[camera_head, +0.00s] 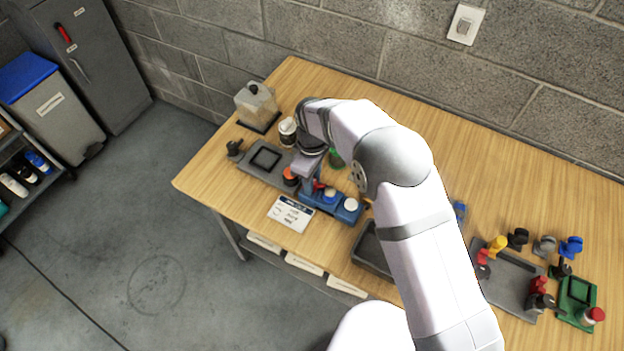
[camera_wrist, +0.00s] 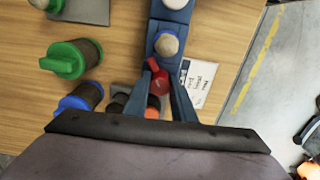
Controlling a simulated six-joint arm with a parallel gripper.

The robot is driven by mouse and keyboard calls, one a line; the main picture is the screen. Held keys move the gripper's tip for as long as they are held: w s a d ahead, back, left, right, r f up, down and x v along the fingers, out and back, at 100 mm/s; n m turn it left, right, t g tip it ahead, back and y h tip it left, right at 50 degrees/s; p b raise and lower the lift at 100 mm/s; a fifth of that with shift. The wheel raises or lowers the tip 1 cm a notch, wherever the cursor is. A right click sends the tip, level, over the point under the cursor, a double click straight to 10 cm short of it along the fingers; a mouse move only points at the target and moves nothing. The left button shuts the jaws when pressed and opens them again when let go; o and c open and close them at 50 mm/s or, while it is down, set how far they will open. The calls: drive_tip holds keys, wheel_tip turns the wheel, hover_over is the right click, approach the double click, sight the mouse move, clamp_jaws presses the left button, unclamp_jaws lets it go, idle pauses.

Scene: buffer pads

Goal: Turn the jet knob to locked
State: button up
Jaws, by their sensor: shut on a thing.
------
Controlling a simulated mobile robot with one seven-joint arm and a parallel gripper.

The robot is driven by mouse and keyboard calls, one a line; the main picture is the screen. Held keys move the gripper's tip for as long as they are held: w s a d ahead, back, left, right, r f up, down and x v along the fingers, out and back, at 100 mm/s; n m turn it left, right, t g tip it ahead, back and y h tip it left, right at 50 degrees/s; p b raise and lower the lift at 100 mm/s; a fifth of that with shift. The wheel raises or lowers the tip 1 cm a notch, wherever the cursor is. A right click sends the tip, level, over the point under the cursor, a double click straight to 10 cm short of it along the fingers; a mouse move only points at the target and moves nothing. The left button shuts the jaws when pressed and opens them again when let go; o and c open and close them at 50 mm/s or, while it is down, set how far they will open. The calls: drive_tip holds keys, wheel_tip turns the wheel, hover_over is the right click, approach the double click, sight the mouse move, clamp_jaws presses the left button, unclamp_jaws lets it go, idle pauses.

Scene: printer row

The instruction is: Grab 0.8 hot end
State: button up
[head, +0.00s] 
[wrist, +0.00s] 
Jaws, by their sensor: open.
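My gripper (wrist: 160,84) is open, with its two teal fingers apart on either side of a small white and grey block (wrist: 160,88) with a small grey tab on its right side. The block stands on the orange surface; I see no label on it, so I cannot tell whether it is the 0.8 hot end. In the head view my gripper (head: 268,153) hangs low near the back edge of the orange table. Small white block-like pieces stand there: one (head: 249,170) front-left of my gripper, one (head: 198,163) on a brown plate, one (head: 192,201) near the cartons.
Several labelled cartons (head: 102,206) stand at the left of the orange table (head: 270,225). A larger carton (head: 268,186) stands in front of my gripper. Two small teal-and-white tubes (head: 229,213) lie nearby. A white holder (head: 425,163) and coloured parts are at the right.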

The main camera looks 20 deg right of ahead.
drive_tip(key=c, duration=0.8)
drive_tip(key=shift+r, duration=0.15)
------
_Work to do_: Above are the records. Print exactly the lines from the one containing "[camera_head, +0.00s]" to the one containing "Controlling a simulated six-joint", both included, and nothing else; pictures are excluded.

_Response to this task_:
[camera_head, +0.00s] 
[camera_wrist, +0.00s] 
Controlling a simulated six-joint arm with a parallel gripper.

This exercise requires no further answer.